Streaming is a risky venture that takes a very long time to reach profitability. The issue for Paramount is it may have the juice in the near term, but it may just be a matter of time before the company is forced to enter some sort of strategic partnership to beef up its chances of survival in the streaming space. 

Even though Redstone has previously been firm on her stance of not merging and focusing on organic growth, media M&A has been on fire lately as the battle for top-quality content is at all-time highs — and Paramount’s name is often mentioned as a sensible target. Among those that could be possible suitors is NBCUniversal parent company Comcast.  

Paramount and Comcast are already partnered in a distribution agreement in which Paramount’s full content portfolio is available to Xfinity customers.
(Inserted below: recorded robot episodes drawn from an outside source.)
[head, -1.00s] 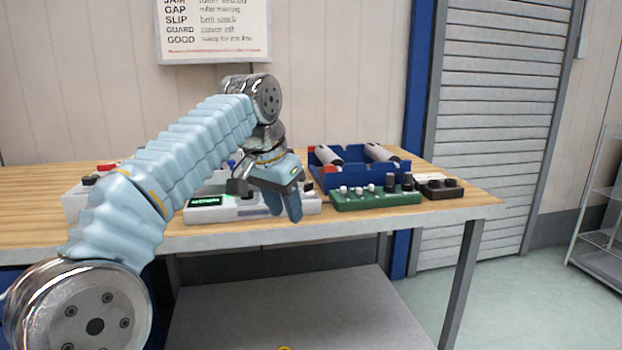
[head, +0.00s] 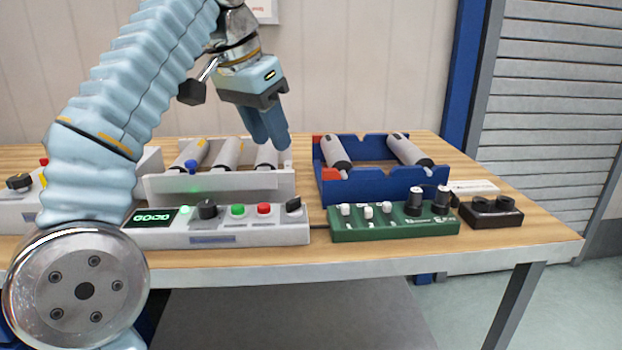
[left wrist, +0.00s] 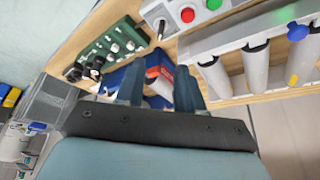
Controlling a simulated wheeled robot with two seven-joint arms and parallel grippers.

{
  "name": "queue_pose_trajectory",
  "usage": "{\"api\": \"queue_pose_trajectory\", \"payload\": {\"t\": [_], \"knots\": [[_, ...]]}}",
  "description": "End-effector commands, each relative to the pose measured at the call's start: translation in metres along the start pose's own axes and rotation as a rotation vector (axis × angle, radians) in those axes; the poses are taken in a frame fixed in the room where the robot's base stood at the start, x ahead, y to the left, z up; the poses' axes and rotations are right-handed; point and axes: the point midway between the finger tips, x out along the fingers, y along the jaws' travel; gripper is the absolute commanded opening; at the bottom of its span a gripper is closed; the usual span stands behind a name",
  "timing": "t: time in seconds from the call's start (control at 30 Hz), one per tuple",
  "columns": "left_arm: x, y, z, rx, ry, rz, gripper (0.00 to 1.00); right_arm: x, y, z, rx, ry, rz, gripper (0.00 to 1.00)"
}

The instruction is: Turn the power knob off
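A white control panel (head: 270,237) at the table's front edge bears a lit green display (head: 151,218), a black knob (head: 207,208), a green and a red button, and a second black knob (head: 293,205) at its right end. I cannot read which knob is marked power. The right-end knob also shows in the left wrist view (left wrist: 160,28), beside the red button. My left gripper (head: 270,135) is raised above and behind the panel, fingers pointing down, touching nothing. In the left wrist view its two fingers (left wrist: 160,88) stand apart with nothing between them. My right gripper is out of view.
Behind the panel is a white roller tray (head: 220,187). To the right are a blue roller tray (head: 385,189), a green panel (head: 385,229) with switches and knobs, and a dark box (head: 490,212). The table's right front corner is bare.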

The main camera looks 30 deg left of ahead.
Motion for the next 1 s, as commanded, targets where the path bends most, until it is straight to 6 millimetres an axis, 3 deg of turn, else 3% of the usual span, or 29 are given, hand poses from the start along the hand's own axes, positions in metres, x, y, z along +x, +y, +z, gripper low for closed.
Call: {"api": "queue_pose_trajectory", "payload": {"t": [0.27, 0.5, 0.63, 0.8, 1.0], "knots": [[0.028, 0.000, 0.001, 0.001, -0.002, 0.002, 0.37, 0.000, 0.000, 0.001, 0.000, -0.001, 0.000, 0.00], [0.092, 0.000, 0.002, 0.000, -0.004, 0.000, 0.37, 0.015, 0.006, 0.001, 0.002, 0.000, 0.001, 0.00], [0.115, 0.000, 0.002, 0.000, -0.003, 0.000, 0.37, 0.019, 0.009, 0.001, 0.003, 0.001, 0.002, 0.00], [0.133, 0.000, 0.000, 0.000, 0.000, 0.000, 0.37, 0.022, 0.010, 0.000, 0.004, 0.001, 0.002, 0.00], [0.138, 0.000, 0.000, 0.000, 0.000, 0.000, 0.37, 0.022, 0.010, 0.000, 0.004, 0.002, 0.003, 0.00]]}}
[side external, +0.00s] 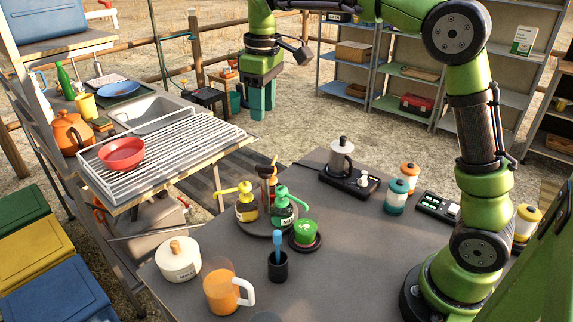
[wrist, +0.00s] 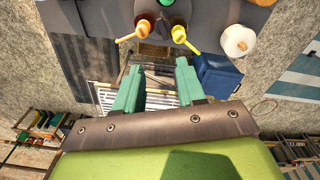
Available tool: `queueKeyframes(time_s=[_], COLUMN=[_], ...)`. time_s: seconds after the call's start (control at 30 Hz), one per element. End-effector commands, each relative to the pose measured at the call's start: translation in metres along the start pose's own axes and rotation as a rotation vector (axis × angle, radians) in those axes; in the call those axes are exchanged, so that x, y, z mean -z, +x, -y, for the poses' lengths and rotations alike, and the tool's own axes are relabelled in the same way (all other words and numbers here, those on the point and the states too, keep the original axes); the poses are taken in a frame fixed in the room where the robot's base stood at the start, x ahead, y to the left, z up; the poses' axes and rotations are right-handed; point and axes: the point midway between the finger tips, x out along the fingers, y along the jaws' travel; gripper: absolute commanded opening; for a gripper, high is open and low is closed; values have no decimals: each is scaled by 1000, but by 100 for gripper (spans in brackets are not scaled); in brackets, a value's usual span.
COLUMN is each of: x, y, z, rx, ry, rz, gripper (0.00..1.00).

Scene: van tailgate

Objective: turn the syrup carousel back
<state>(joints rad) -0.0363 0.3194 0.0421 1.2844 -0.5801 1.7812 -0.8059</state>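The syrup carousel (side external: 258,233) is a round grey turntable on the dark table.
A green item on a dark saucer (side external: 305,233), a black cup with a blue utensil (side external: 278,264), an orange jug (side external: 222,292) and a white pot (side external: 178,260) stand near the carousel. A moka pot (side external: 341,158) stands behind. A wire rack (side external: 170,152) lies left.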

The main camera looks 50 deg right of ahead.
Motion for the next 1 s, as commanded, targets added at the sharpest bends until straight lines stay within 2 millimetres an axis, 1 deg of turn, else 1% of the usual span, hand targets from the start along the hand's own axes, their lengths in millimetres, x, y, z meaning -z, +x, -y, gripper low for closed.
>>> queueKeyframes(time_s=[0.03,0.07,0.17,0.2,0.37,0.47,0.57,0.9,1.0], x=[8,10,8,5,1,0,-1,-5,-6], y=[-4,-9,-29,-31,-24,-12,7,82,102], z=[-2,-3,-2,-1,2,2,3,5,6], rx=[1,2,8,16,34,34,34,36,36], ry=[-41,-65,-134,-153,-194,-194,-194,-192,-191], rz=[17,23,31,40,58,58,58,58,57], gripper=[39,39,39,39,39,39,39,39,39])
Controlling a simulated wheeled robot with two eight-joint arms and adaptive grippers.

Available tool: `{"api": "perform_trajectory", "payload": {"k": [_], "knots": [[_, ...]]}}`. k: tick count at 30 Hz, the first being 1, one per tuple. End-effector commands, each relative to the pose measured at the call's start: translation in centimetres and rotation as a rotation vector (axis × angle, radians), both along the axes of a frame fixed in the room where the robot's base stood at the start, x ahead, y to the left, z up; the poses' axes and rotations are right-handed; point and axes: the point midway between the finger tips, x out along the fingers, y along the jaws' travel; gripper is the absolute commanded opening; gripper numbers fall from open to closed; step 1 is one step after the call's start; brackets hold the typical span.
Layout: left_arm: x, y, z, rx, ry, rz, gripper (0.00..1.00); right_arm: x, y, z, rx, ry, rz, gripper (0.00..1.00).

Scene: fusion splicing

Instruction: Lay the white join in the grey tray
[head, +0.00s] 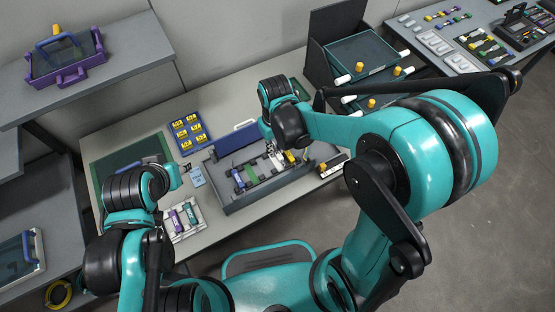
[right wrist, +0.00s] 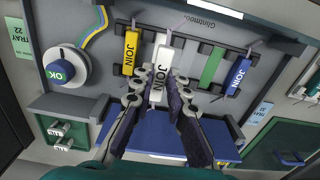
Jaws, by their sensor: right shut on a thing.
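The grey tray (head: 262,198) lies open on the table, its blue lid (head: 237,144) raised along the back. Inside, yellow (right wrist: 131,52), green (right wrist: 211,66) and blue (right wrist: 239,74) joins lie across dark racks. My right gripper (right wrist: 158,80) is shut on the white join (right wrist: 162,55), between the yellow and green ones. The white join is in line with the racks; I cannot tell if it touches them. In the head view my right gripper (head: 272,150) is over the tray, mostly hiding the join. My left arm's end (head: 174,177) is left of the tray; its fingers cannot be made out.
A blue board with yellow pieces (head: 189,132) stands behind left of the tray. A white holder with purple and green pieces (head: 185,217) sits front left. A dark drawer unit (head: 362,55) stands back right. A round knob marked OK (right wrist: 60,72) is beside the racks.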

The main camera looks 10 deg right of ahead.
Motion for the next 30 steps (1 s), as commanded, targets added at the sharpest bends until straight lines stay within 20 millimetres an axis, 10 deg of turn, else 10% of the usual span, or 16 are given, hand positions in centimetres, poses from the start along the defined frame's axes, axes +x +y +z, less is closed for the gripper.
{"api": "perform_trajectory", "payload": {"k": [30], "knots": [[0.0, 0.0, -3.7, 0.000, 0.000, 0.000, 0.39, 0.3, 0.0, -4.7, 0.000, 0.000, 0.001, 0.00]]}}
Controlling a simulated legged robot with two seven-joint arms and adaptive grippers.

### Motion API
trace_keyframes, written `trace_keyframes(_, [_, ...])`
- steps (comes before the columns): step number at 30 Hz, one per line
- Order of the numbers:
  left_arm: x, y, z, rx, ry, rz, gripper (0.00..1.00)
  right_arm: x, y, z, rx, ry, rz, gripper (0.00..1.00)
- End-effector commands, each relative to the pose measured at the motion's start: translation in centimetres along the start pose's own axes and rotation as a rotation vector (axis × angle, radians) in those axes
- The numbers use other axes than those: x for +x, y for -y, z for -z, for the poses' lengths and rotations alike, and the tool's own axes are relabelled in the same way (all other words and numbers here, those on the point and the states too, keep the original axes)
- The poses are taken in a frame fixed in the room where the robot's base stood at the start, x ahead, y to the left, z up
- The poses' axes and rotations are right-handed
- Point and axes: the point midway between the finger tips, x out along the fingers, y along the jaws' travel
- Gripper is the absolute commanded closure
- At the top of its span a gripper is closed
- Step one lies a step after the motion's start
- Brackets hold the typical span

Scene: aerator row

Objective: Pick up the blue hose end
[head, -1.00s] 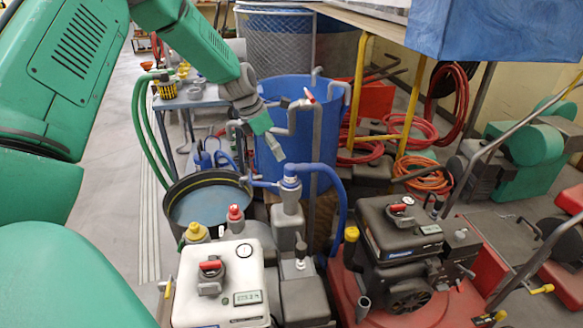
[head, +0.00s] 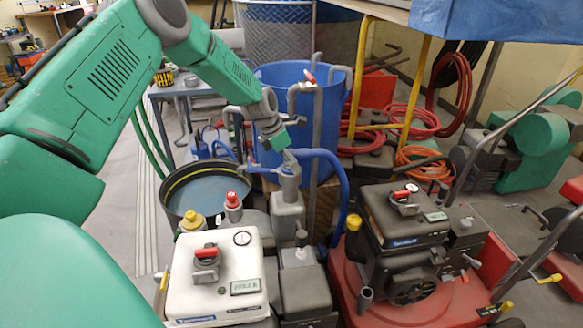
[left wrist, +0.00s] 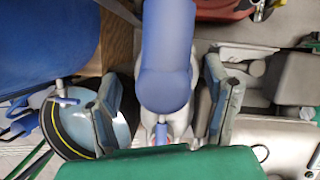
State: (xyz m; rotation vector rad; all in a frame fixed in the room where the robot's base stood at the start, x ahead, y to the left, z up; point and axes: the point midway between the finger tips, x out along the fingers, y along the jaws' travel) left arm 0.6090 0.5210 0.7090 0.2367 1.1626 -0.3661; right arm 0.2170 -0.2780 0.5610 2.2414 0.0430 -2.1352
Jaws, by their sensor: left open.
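The blue hose (head: 341,183) arches over to the grey pump fitting (head: 287,195) in the middle of the head view. Its end at the fitting is mostly hidden there by my left gripper (head: 286,152), which is right above it. In the left wrist view, the blue hose end (left wrist: 166,88) lies between the two spread fingers of my left gripper (left wrist: 162,105), with a gap visible on each side. The gripper is open and holds nothing. My right gripper is in neither view.
A black-rimmed round tub (head: 173,217) stands left of the pump, and a tall blue barrel (head: 268,92) behind it. A white engine unit (head: 214,282) is in front. A red-based machine (head: 425,295) stands to the right. Grey upright pipes (head: 318,125) rise close behind the gripper.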

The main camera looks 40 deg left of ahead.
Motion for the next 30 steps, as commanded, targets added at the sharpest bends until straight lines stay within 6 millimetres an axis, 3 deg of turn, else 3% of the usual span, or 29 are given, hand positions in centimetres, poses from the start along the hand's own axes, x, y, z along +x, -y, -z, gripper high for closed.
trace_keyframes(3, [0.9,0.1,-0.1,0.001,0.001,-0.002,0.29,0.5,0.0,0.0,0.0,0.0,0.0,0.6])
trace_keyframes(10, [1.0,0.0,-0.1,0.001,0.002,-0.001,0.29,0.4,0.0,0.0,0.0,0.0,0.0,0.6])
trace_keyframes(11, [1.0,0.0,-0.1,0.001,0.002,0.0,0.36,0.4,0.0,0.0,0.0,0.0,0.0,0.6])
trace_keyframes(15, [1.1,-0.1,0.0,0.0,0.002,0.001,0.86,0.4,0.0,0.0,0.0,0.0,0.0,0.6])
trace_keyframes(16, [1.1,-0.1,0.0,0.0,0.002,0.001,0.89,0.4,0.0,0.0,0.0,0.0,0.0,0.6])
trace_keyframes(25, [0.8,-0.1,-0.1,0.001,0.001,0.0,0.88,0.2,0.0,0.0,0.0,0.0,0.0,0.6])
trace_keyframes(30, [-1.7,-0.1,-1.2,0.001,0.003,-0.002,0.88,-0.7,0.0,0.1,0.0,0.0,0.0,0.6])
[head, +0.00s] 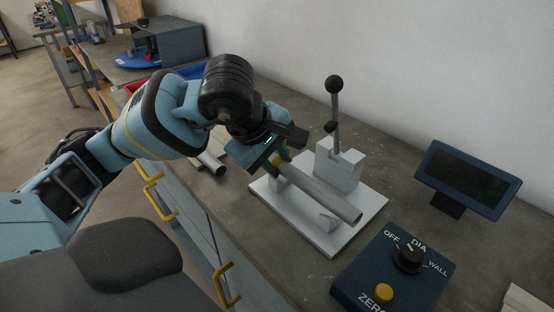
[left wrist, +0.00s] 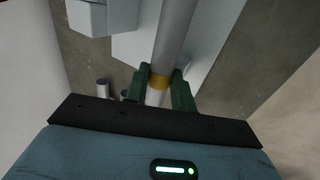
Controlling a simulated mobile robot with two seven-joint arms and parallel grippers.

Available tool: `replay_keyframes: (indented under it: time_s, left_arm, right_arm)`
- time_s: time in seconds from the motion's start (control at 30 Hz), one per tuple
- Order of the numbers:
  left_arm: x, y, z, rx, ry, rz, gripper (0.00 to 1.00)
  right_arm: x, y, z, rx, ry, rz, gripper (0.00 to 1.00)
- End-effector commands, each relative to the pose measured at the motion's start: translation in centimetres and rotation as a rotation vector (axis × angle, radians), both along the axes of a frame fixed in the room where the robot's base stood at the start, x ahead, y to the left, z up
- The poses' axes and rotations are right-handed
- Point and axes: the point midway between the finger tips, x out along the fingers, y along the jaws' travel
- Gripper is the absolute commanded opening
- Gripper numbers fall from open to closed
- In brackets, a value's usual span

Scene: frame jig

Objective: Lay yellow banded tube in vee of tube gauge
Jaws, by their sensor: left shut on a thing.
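The yellow banded tube (head: 318,188) is a grey metal tube with a yellow band near my left gripper. My left gripper (head: 281,161) is shut on it near its left end. The left wrist view shows the green fingers (left wrist: 165,88) on either side of the yellow band (left wrist: 159,82). The tube extends over the white tube gauge (head: 350,232), along the front of its upright block. A small vee block (head: 327,223) shows below the tube's right part; I cannot tell whether the tube touches it. My right gripper is not in view.
Another grey tube (head: 213,163) lies on the bench behind my left gripper. A lever with a black knob (head: 334,84) rises from the gauge. A dark display (head: 468,178) stands at right, and a blue control box (head: 395,272) sits in front.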

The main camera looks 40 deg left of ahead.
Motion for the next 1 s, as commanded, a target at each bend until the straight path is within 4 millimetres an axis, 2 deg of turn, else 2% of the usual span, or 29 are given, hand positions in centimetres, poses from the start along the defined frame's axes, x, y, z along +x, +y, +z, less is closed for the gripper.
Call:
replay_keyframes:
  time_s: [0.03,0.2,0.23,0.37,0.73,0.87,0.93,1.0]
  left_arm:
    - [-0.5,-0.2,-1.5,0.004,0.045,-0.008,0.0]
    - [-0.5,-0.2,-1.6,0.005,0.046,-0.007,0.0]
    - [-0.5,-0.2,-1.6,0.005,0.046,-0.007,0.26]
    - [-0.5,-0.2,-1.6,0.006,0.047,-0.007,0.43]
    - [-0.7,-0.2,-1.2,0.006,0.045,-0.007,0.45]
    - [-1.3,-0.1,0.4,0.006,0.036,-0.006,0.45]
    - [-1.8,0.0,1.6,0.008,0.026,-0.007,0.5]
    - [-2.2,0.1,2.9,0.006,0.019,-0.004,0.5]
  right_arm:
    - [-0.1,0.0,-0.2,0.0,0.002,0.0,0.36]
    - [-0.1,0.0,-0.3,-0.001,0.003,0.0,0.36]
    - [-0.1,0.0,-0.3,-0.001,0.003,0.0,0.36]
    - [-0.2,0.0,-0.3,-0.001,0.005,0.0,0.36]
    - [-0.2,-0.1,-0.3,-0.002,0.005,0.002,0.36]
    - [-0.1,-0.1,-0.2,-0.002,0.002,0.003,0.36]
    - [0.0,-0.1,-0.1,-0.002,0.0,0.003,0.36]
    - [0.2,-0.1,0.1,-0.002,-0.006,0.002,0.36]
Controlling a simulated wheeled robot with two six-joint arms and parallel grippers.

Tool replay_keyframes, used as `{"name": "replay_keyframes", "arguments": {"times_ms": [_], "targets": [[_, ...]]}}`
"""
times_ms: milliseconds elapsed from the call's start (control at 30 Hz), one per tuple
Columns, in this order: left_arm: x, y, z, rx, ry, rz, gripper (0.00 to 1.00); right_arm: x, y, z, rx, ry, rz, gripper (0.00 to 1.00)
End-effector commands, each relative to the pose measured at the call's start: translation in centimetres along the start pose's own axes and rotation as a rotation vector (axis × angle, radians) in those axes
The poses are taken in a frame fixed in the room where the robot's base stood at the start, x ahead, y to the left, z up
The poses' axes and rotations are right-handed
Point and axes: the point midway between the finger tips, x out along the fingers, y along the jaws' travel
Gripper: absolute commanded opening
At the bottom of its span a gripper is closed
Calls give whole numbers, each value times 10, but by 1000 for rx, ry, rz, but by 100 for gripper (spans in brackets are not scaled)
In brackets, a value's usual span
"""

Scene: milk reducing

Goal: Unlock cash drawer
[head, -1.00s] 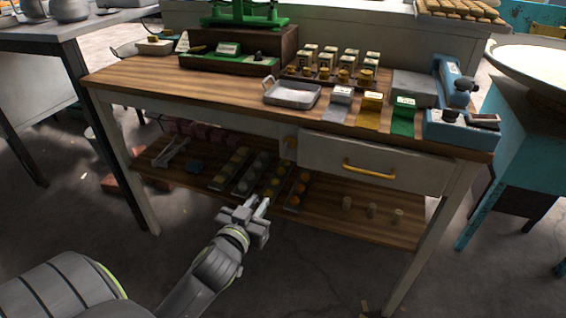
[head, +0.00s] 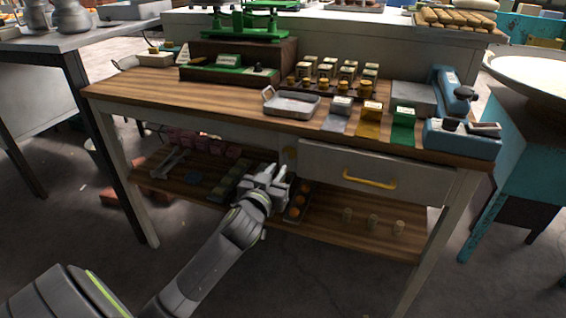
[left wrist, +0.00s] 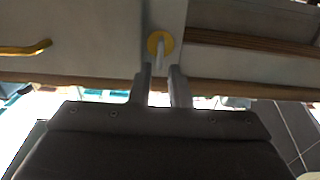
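The cash drawer (head: 330,170) is a pale grey front under the wooden tabletop, with a yellow bar handle (head: 370,178); it looks shut. A round yellow lock plate (head: 290,155) sits just left of the drawer. In the left wrist view the lock plate (left wrist: 152,42) shows a pale upright key-like piece (left wrist: 160,54) sticking out of it. My left gripper (head: 276,170) is just in front of and below the lock. In the left wrist view its two fingers (left wrist: 160,72) are apart, lined up under the pale piece, with nothing clearly gripped. My right gripper is not in view.
The tabletop holds a metal tray (head: 291,104), a green scale (head: 245,20), several small boxes and a blue device (head: 460,135). The lower shelf (head: 330,236) carries trays and small cylinders. The floor in front is clear.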

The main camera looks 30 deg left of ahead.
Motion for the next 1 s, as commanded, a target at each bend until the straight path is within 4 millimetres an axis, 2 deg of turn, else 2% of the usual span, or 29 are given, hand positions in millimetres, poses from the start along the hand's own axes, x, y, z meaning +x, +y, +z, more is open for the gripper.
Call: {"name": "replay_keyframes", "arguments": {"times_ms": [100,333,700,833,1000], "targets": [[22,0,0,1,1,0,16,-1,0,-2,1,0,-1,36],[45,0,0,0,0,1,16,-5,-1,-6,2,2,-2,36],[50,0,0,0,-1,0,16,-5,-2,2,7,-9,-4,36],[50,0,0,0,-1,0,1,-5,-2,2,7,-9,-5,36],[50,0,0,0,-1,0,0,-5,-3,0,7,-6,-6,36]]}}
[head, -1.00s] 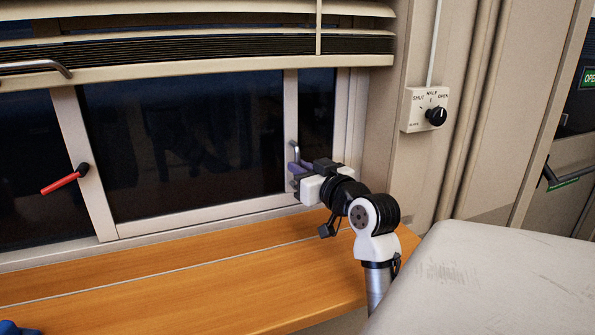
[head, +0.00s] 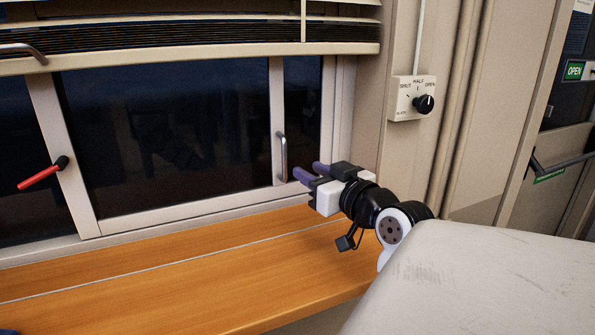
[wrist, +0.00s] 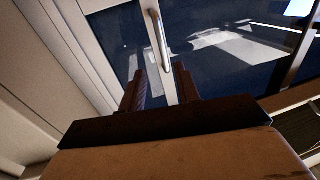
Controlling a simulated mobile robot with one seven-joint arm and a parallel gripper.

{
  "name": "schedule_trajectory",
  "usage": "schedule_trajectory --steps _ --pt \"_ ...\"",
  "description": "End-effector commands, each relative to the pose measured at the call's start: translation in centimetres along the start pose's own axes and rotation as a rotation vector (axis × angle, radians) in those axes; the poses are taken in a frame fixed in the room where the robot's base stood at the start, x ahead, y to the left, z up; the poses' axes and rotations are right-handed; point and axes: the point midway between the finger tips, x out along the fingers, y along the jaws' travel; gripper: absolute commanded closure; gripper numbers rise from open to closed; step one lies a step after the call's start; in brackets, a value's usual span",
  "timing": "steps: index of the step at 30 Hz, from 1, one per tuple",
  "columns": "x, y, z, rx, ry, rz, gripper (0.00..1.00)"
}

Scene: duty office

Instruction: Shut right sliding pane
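The right sliding pane (head: 170,130) is dark glass in a pale frame. An upright metal bar handle (head: 282,156) is on its right stile (head: 277,110). A dark strip of window lies between that stile and the window jamb. My gripper (head: 309,171) is right of the handle's lower end, its two purple fingers apart and empty. In the wrist view, the handle (wrist: 157,40) is ahead of my open gripper (wrist: 161,88). The stile (wrist: 170,82) shows between and beyond the fingers. I see no contact with the handle.
A wooden ledge (head: 190,275) runs below the window. A red-handled latch (head: 42,178) is on the left stile. Slatted blinds (head: 200,40) hang above. A knob box (head: 413,98) is on the wall at right. A pale surface (head: 470,280) fills the lower right.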

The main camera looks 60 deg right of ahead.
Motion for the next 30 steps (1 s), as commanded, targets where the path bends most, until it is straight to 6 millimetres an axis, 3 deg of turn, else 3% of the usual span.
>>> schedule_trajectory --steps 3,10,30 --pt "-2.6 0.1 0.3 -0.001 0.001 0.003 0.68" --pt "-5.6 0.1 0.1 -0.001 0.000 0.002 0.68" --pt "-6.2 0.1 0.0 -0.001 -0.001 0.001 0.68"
In addition, Paramount and Comcast partnered in Europe to launch Paramount+ in that market. NBCUniversal’s Peacock and Paramount+ both had a later start and are relatively small potatoes in the streaming wars. A combination of powers could be necessary to create a bigger threat against Netflix and Disney+.  

Paramount’s event Tuesday was likely meant to showcase the company’s determination and ability to remain a standalone streaming player, but in an ironic way, it almost did more to highlight the traits that make it a desirable M&A candidate.  

As Redstone said in her opening remarks, Paramount will give investors the “return on investment you deserve.” Well, investors have spoken, and it looks like they still think Paramount needs to partner up.